EXERCISE TASK:
Repeat only the lines from the line containing "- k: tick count" through the line containing "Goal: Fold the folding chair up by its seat", both included, exactly as they stand.

[Robot state and action records]
━━━━━━━━

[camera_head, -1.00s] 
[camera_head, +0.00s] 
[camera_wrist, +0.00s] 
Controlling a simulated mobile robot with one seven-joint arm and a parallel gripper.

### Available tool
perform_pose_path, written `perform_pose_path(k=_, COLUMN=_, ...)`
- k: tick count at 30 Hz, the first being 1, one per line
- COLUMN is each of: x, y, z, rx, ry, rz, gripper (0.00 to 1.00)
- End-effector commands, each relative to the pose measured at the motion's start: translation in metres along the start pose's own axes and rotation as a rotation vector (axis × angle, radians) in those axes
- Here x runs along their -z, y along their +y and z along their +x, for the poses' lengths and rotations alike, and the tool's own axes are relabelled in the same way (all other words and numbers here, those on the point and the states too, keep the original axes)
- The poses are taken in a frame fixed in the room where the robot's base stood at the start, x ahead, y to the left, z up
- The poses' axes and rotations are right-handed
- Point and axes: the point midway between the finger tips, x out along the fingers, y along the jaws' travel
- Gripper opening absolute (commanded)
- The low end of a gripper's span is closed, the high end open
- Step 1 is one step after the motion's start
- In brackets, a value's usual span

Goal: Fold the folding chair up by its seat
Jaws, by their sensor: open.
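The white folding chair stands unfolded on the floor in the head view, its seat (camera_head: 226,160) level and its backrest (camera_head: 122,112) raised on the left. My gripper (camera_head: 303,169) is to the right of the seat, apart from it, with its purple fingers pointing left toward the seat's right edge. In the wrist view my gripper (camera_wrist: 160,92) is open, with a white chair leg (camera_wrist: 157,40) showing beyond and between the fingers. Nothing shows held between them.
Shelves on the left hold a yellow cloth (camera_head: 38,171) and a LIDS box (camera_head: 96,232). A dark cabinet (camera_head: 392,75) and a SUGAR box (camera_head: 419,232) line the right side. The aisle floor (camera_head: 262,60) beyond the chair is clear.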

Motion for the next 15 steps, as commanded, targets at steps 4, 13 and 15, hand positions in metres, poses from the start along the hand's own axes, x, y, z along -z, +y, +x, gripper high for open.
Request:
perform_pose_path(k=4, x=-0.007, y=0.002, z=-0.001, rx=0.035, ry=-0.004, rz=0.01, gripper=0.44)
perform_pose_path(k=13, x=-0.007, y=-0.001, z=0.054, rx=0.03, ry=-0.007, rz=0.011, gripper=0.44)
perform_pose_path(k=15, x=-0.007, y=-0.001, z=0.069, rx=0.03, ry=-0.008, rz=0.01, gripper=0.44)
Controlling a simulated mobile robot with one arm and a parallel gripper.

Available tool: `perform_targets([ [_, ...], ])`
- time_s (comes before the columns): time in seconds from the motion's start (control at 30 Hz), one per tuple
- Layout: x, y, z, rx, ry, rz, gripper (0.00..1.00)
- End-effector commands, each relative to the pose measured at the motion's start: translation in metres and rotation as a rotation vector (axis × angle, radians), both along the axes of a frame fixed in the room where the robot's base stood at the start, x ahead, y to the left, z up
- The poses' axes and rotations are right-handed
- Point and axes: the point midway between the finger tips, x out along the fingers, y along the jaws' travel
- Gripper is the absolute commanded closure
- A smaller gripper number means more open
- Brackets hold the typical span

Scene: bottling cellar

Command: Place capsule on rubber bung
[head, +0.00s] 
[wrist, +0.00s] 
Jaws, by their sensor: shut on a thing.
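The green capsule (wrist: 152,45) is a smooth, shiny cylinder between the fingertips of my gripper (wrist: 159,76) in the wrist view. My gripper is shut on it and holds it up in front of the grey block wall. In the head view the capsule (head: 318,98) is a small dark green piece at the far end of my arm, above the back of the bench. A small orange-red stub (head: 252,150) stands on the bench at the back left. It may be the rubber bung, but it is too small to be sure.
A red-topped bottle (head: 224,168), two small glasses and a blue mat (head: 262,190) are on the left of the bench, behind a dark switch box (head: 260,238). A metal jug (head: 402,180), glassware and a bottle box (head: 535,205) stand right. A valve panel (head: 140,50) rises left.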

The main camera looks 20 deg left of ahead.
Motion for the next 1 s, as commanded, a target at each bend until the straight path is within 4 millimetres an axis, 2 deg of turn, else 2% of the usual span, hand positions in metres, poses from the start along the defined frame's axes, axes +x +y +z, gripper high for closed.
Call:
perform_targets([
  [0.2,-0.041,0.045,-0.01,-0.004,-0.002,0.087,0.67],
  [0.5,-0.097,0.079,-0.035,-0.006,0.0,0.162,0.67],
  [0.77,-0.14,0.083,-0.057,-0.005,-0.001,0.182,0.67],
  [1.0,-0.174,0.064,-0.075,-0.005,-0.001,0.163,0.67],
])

━━━━━━━━

TASK RESULT:
- k: tick count at 30 Hz, the first being 1, one per line
- COLUMN is each of: x, y, z, rx, ry, rz, gripper (0.00 to 1.00)
- End-effector commands, each relative to the pose measured at the motion's start: translation in metres along the start pose's own axes and rotation as a rotation vector (axis × angle, radians) in those axes
- Here x runs along their -z, y along their +y and z along their +x, for the poses' lengths and rotations alike, and the tool's own axes are relabelled in the same way (all other words and numbers here, those on the point and the states too, keep the original axes)
- The poses are taken in a frame fixed in the room where the robot's base stood at the start, x ahead, y to the left, z up
- The poses' axes and rotations are right-handed
- Point and axes: the point midway between the finger tips, x out along the fingers, y along the jaws' travel
- Gripper opening absolute (commanded)
- The low end of a gripper's span is closed, the high end open
- Step 1 is one step after the motion's start
- In brackets, a value's usual span

Goal: Fold the folding chair up by its seat

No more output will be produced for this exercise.